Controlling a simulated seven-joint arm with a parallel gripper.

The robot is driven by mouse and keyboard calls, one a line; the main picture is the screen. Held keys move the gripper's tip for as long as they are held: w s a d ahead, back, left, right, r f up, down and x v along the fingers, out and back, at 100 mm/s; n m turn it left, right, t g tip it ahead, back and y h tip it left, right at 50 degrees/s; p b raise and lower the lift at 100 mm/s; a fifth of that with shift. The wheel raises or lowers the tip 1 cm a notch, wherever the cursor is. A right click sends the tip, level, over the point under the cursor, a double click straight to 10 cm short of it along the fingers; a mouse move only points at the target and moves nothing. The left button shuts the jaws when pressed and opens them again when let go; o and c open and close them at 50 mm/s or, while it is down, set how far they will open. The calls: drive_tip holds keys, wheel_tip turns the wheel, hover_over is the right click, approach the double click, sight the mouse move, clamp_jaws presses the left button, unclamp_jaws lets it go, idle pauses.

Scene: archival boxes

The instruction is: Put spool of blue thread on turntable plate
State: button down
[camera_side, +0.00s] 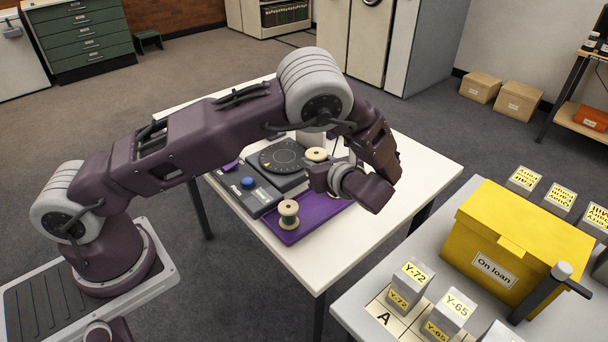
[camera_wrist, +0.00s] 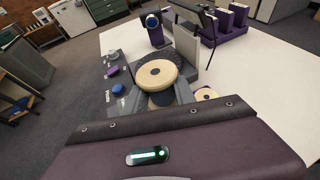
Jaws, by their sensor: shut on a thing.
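My gripper (camera_side: 321,170) is shut on a cream-topped spool (camera_wrist: 157,73), seen from above in the wrist view and partly hidden by my gripper in the side view (camera_side: 316,154). The colour of its thread is hidden. In the side view the held spool is just right of the turntable plate (camera_side: 272,157), a dark disc on a grey unit. In the wrist view it overlaps the dark disc; I cannot tell its height. A second spool (camera_side: 288,209) with dark thread stands upright on the purple tray (camera_side: 292,235); its cream top shows in the wrist view (camera_wrist: 206,94).
The grey unit carries a blue knob (camera_side: 248,182) and a small purple part (camera_side: 231,166). The white table (camera_side: 372,220) has free room at its right. A second table holds a yellow box (camera_side: 505,245) and several labelled small boxes.

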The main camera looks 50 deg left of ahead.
# # #
- Your task -
Output the material word for word, omitting its pictures.

- Answer for the task -
Controlling a simulated seven-joint arm with a parallel gripper.

The robot is driven by mouse and keyboard calls, one a line; the main picture is the screen. Held keys move the gripper's tip for as long as they are held: w s a d ahead, back, left, right, r f up, down and x v along the fingers, out and back, at 100 mm/s; n m turn it left, right, t g tip it ahead, back and y h tip it left, right at 50 degrees/s; p b raise and lower the lift at 100 mm/s; a fifth of that with shift. The wheel raises or lowers the tip 1 cm a notch, wherever the cursor is. A right click sends the tip, level, over the point under the cursor, a double click straight to 10 cm short of it along the fingers; a mouse move only points at the target and moves nothing. The left button shuts the jaws when pressed and opens them again when let go; o and c open and close them at 50 mm/s or, while it is down, set how far they will open. The calls: drive_tip holds keys, wheel_tip turns the wheel, hover_over is the right click, approach the double click, sight the mouse move, clamp_jaws presses the left button, unclamp_jaws lets it go, idle pauses.

Scene: archival boxes

The instruction is: Put spool of blue thread on turntable plate
State: button down
[camera_side, +0.00s] 
[camera_wrist, +0.00s] 
Jaws, by their sensor: shut on a thing.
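My gripper (camera_side: 321,170) is shut on a cream-topped spool (camera_wrist: 157,73), seen from above in the wrist view and partly hidden by my gripper in the side view (camera_side: 316,154). The colour of its thread is hidden. In the side view the held spool is just right of the turntable plate (camera_side: 272,157), a dark disc on a grey unit. In the wrist view it overlaps the dark disc; I cannot tell its height. A second spool (camera_side: 288,209) with dark thread stands upright on the purple tray (camera_side: 292,235); its cream top shows in the wrist view (camera_wrist: 206,94).
The grey unit carries a blue knob (camera_side: 248,182) and a small purple part (camera_side: 231,166). The white table (camera_side: 372,220) has free room at its right. A second table holds a yellow box (camera_side: 505,245) and several labelled small boxes.

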The main camera looks 50 deg left of ahead.

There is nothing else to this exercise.